Code and data for ACMMM'23 paper DRIN: A Dynamic Relation Interactive Network for Multimodal Entity Linking.
If you find this helpful, please cite our paper.
@misc{xing2023drin,
title={DRIN: Dynamic Relation Interactive Network for Multimodal Entity Linking},
author={Shangyu Xing and Fei Zhao and Zhen Wu and Chunhui Li and Jianbing Zhang and Xinyu Dai},
year={2023},
eprint={2310.05589},
archivePrefix={arXiv},
primaryClass={cs.CL}
}
You will need 10GB+ VRAM, 100GB+ RAM and 100GB+ disk storage (1TB+ if processing raw data) to run this efficiently. It is recommended to use python 3.8. Pip requirements are provided in ./requirements.txt
.
We use two datasets to evaluate out model: WikiMEL and WikiDiverse. However, they do not provide complete entity images (our method requires at least one image for each candidate entity). So, we search Wikidata for additional images to construct our datasets. We also open-source the scripts we use, which can be found on https://git.luolix.top/starreeze/drin-dataset.
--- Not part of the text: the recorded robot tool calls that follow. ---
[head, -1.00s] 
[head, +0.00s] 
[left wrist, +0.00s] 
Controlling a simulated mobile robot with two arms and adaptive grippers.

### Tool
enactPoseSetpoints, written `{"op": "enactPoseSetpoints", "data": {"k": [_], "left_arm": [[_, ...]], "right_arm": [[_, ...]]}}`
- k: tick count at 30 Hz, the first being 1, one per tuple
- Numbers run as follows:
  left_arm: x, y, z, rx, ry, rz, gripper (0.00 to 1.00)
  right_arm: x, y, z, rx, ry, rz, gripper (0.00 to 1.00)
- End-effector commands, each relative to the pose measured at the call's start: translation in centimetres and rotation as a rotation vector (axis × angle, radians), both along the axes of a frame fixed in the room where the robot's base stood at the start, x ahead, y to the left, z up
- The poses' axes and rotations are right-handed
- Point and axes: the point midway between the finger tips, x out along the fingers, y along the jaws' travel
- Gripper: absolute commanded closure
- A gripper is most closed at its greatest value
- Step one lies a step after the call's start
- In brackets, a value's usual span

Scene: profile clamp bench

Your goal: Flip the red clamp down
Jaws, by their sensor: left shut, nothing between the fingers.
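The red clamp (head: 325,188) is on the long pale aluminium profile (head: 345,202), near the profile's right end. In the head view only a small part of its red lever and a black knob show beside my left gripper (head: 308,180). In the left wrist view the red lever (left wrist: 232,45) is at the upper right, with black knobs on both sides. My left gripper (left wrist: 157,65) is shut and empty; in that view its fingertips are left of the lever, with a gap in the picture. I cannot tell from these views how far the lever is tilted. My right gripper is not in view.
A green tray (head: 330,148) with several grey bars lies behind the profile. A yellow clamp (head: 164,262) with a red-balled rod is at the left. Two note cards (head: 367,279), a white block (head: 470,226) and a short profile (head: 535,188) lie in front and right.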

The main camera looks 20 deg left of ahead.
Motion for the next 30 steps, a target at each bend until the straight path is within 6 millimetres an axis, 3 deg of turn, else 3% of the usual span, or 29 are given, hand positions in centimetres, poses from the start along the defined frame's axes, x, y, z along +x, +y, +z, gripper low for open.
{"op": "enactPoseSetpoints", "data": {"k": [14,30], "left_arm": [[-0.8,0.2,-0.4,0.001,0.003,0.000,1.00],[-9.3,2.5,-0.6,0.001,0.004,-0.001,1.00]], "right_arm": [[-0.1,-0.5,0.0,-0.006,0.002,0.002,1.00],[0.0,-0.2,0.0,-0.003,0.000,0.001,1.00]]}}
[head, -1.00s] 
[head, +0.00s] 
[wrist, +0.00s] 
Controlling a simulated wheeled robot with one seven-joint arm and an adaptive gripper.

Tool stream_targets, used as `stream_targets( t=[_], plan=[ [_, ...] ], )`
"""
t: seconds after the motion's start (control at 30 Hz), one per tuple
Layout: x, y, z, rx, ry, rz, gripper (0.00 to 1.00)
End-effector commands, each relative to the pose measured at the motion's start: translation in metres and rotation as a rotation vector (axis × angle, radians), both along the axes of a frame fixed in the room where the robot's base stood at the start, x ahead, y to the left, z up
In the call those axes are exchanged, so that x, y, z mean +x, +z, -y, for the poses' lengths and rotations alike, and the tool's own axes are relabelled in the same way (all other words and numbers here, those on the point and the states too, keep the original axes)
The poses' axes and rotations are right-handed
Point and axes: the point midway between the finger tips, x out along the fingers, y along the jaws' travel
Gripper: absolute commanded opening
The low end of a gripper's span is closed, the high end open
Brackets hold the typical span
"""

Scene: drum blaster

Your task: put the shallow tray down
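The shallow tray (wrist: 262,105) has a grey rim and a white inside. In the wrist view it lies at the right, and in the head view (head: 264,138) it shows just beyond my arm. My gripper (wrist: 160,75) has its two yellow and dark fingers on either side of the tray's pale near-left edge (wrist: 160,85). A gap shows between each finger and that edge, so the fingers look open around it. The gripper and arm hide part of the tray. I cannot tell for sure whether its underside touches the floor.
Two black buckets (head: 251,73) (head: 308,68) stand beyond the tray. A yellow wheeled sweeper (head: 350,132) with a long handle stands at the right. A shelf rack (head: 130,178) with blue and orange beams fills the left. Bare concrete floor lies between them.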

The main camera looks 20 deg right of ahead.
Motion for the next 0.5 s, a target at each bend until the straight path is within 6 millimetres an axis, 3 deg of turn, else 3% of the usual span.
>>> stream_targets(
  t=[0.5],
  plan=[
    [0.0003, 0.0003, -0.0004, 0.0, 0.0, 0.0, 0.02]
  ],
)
Anyway, reproducing our results don't need these scripts. You can access the constructed data on https://www.aliyundrive.com/s/XxehAa6ZvVw (extract code: e81p). We use the fake MP4 format to store the data as the storage provider has set restrictions on sharing zip files. After downloading the mp4 files, put it under the ./dataset
directory. Then run the following script:
cd dataset
python data_tools.py \
--raw_files preprocessed.tar.gz raw-data.z01 raw-data.z02 raw-data.z03 raw-data.z04 raw-data.z05 raw-data.zip \
--encoded_files preprocessed.mp4 raw-data-1.mp4 raw-data-2.mp4 raw-data-3.mp4 raw-data-4.mp4 raw-data-5.mp4 raw-data-6.mp4
It will convert the data back to the zipped format and verify md5 checksums. Then unzip the files as usual.
You can directly use our preprocessed data (recommended).
Download and unzip the processed data preprocessed.mp4
, and modify the value of preprocess_dir
in common/args.py
. It should look like this:
<preprocess_dir>/
├── wikidiverse/ [54 files in total]
│ ├── answer_test.npy
│ ├── answer_train.npy
│ ├── answer_valid.npy
│ ├── end-pos_test.npy
│ ├── ...
└── wikimel/ [45 files in total]
├── answer_test.npy
├── answer_train.npy
├── answer_valid.npy
├── end-pos_test.npy
├── ...
Otherwise, if you insist on using the raw data, you can download and unzip them raw-data-*.mp4
, and modify the value of dataset_root
and default_image
in common/args.py
. It should look like this:
<dataset_root>/
├── default.jpg
├── wikidiverse/
│ ├── candidates/
│ │ ├── test_w_10cands.json
│ │ ├── train_w_10cands.json
│ │ └── valid_w_10cands.json
│ ├── entities/
│ │ ├── entity2brief_test.json
│ │ ├── entity2brief_train.json
│ │ ├── entity2brief_valid.json
│ │ ├── wikipedia_entity2desc_filtered.tsv
│ │ └── wikipedia_entity2imgs.tsv
│ ├── images/ [182684 entries exceeds filelimit, not opening dir]
│ └── mentions/
│ ├── test.json
│ ├── train.json
│ └── valid.json
└── wikimel/
├── candidates/
│ ├── ne2qid.json
│ ├── qid2ne.json
│ └── top100/
│ ├── all-qids.txt
│ ├── candidates-answer.tsv
│ └── candidates.tsv
├── entities/
│ ├── cleaned-images/ [788403 entries exceeds filelimit, not opening dir]
│ ├── qid2abs.json
│ ├── qid2brief.json
│ └── qid-entity.tsv
└── mentions/
├── KVQAimgs [24602 entries exceeds filelimit, not opening dir]
├── WIKIMEL_test.json
├── WIKIMEL_train.json
└── WIKIMEL_valid.json
Some preprocessing scripts are provided in ./preprocess
for your convenience. You can run it sequentially via
python preprocess/prepare.py
python preprocess/bert.py
python preprocess/resnet.py
python preprocess/clip.py
The processed data will be written to preprocess_dir
. Note that this is needed for each dataset. Modify the value of dataset_name
in common/args.py
and run all the above again for a different dataset.
Just run:
python train.py
It will train, validate and test the model and output the results.
See common/args.py ### train
for super-parameters.
We reimplemented some baselines in ./baselines
. Modify model_type
in common/args.py
and run the train scripts to see the reproduced results.